Sachsenhausen
Am Wochenende hat die Schreibwerkstatt für Jugendliche in der Gedenkstätte Sachsenhausen stattgefunden. Die Teilnehmer waren zwischen 14 und 22 Jahre alt. Wir hatten vorab eine Führung auf dem Gelände des ehemaligen Konzentrationslagers gebucht. Anna Milarch erzählte uns viel über die Rolle von Kunst und Musik im Lager. Wir schrieben Texte, die sich vor allem mit unserer Sicht auf das Lager und die Gedenkstätte beschäftigen. Außerdem diskutierten wir darüber, wie wir uns heute schreibend diesem Ort und seiner Vergangenheit nähern können. Ist es möglich, sich in die Menschen hinein zu versetzten, die hier inhaftiert waren? Was berührt uns emotional und wann rücken unsere Gefühle in den Hintergrund? Die Emotionen können einen überfallen, sie können aber auch ausbleiben.
Ich brauche selbst noch ein wenig Zeit, um über dieses Wochenende nachzudenken. Es war nicht meine erste Schreibwerkstatt in Sachsenhausen, aber es war wieder eine andere, neue Erfahrung. Anders auch als die Werkstätten in Auschwitz und Ravensbrück, anders als der Kurs für das pädagogische Personal in Dachau. Es fiel mir diesmal ungewöhnlich schwer, meine Gedanken in eine literarische Form zu bringen. Schließlich habe ich einige Tagebuchseiten verfasst. So konnte ich schnell viele Eindrücke und Fakten in Worte fassen und meine Gedanken ordnen.
Mit einem anderen künstlerischen Mittel, der Zeichnung, hat Jan sich beschäftigt und uns damit wieder andere Impulse gegeben. Das und der Film »Die Fälscher« gaben auch Stoff zur Diskussion über die Ausdrucksmöglichkeiten der verschiedenen Künste.

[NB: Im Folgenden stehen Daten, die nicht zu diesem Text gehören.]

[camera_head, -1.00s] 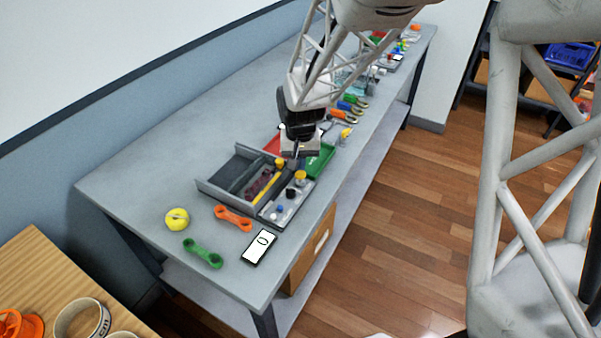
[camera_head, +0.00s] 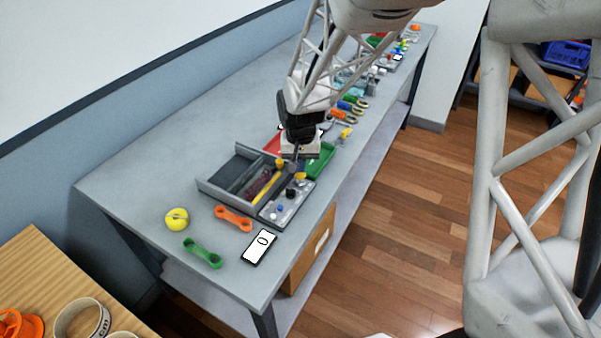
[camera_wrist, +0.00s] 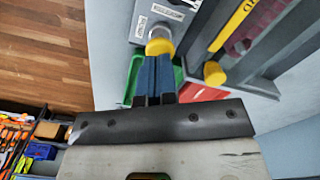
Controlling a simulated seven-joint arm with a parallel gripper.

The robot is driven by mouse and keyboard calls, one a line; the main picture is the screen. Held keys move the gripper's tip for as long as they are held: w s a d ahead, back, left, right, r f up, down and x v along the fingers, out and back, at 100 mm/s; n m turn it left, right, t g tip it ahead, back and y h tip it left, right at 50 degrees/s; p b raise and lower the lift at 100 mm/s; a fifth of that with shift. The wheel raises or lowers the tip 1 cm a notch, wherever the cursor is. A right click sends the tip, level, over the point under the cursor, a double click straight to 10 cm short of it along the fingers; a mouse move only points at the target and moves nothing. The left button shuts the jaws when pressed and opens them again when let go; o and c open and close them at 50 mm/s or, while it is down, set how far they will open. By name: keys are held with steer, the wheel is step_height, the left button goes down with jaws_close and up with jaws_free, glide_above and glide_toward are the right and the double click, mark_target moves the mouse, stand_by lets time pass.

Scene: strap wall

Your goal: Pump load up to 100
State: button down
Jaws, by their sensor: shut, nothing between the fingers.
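A white display (camera_head: 261,243) lies near the table's front corner and reads 0. A slim grey control box (camera_head: 284,208) with a black knob (camera_head: 291,193) and small blue and pale buttons stands behind it. A yellow knob (camera_head: 301,176) is at the box's far end; it also shows in the wrist view (camera_wrist: 159,44), just beyond the fingertips. My gripper (camera_head: 293,165) is shut and empty, above the far end of the box. Its dark blue fingers (camera_wrist: 153,68) are together, and I cannot tell whether they touch the yellow knob.
A grey tray (camera_head: 207,187) with a yellow strip (camera_head: 265,187) adjoins the box. A green tray (camera_head: 322,161) lies beyond it. An orange link (camera_head: 233,218), a green link (camera_head: 202,253) and a yellow roll (camera_head: 177,219) lie on the near table, with clear surface behind.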

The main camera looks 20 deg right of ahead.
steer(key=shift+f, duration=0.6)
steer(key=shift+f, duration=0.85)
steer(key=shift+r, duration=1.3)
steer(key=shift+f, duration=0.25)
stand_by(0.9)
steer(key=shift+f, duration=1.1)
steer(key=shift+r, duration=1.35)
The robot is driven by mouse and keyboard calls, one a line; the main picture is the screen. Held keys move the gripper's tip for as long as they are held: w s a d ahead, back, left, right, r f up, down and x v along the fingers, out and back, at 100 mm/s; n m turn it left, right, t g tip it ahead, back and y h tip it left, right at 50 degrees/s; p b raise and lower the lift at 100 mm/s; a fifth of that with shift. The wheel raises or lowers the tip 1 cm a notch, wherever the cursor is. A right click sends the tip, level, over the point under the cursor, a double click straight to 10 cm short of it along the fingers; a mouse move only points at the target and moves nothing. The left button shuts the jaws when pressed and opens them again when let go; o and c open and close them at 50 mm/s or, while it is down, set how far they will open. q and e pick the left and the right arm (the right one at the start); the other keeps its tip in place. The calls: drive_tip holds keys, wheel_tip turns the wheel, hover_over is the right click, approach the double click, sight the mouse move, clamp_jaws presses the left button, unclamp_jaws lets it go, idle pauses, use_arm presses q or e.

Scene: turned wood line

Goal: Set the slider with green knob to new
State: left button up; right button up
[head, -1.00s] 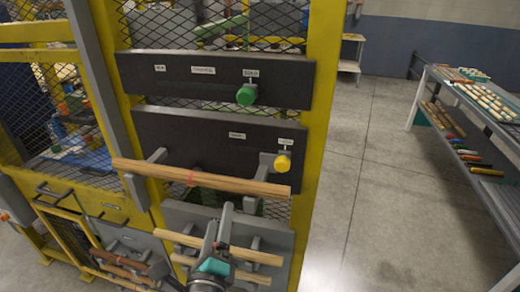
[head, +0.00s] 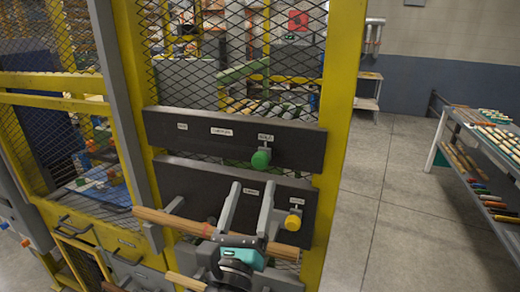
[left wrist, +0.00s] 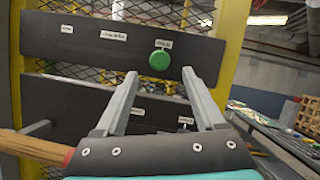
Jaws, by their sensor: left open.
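The green knob (head: 261,159) sits at the right end of the upper dark slider board (head: 350,140), under the rightmost of three small white labels. The leftmost label (head: 182,126) is too small here to read surely. My left gripper (head: 251,186) is open and empty, its two fingers pointing up just below the knob, in front of the lower board. In the left wrist view the green knob (left wrist: 159,60) shows between and slightly beyond the open fingertips (left wrist: 159,76), apart from them. My right gripper is not in view.
A yellow knob (head: 293,221) on the lower dark board (head: 190,178) is close right of my gripper. A wooden rod (head: 165,220) with a red band lies on brackets behind my gripper. Yellow frame posts (head: 342,120) flank the boards. Racks of turned pieces (head: 490,150) stand at right.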

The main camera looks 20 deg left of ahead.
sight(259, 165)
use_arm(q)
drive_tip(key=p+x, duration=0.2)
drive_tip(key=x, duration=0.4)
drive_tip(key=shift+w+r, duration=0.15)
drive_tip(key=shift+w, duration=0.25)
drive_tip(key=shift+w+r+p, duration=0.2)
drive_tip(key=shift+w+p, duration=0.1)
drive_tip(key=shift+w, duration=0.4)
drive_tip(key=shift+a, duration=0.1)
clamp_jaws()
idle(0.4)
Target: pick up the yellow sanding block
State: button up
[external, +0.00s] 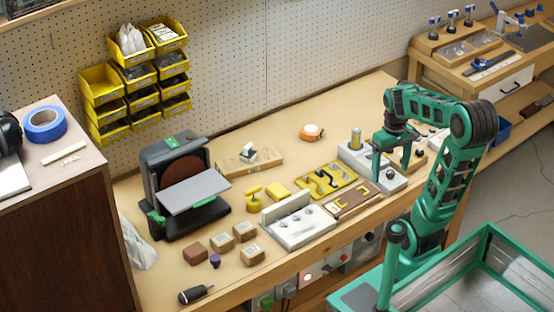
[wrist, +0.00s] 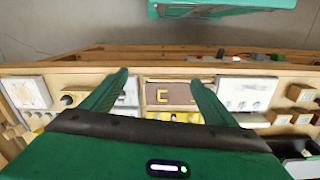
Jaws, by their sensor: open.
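A small yellow block (external: 278,189), which looks like the sanding block, lies on the workbench between a yellow clamp-like item (external: 254,197) and a yellow tray (external: 330,180). My gripper (external: 391,168) is at the right part of the bench, well to the right of the block, pointing down with its fingers apart and nothing between them. In the wrist view my gripper (wrist: 160,79) is also open. I cannot make out the yellow block in the wrist view; the gripper body covers much of the lower part.
A grey fixture with a yellow cylinder (external: 355,139) stands beside my gripper. A brown tray (external: 351,201) and a white tray (external: 299,228) line the front edge. A disc sander (external: 180,190) stands left, with several brown blocks (external: 220,243) before it. A tape measure (external: 312,132) lies behind.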

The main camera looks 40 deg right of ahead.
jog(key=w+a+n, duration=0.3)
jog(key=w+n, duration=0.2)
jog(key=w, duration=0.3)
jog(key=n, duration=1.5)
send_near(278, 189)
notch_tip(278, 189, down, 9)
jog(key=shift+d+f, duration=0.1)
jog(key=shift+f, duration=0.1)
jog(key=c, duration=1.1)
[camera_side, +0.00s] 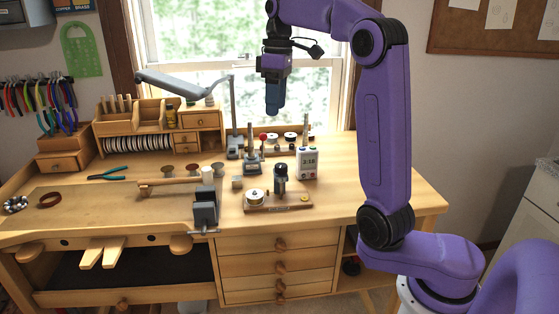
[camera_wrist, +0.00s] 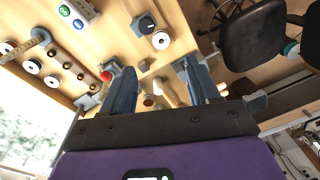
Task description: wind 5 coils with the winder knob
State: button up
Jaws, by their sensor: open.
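The winder stands on a small wooden base (camera_side: 290,204) near the bench's front edge in the side view. It carries a pale metal disc (camera_side: 255,197) at its left and a dark upright part (camera_side: 280,179), likely the knob; the dark part (camera_wrist: 145,23) and disc (camera_wrist: 161,41) also show at the top of the wrist view. No coil of wire can be made out. My gripper (camera_side: 274,109) hangs above the bench, behind and well above the winder, pointing down. In the wrist view its blue fingers (camera_wrist: 160,82) are apart with nothing held between them.
A white display box (camera_side: 307,162) stands behind the winder at right; its reading is unclear. A metal stand (camera_side: 252,156), a red-topped lever (camera_side: 263,138) and several spools lie nearby. A dark vise (camera_side: 205,212) is at the left. The bench right of the winder is clear.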

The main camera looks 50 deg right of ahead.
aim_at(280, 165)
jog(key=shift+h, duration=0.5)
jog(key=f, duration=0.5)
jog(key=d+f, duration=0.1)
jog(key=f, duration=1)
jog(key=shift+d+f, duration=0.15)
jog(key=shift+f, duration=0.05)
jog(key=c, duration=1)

Seit meinem letzten Besuch hat sich die Gedenkstätte wieder ein wenig verändert. Das Offizierskasino wurde rekonstruiert und die Plätze, an denen die Blöcke/Baracken standen, sind nun durch mit Schotter ausgefüllte Rechtecke in der Größe der einstigen Fundamente gekennzeichnet. Aber auch „alte Bekannte“ sind mir begegnet: Das Schild mit der Aufschrift »Neutrale Zone«, Touristen, die alles fotografieren müssen und die Glasfliesen auf dem Fußboden in der Krankenstation, die den originalen Boden schützen und mir immer ein Gefühl von Unsicherheit geben. Auch im Jugendgästehaus »Andrzej Szczypiorski«, in dem wir untergebracht waren und geschrieben haben, habe ich mich gleich wieder zurecht gefunden und heimisch gefühlt.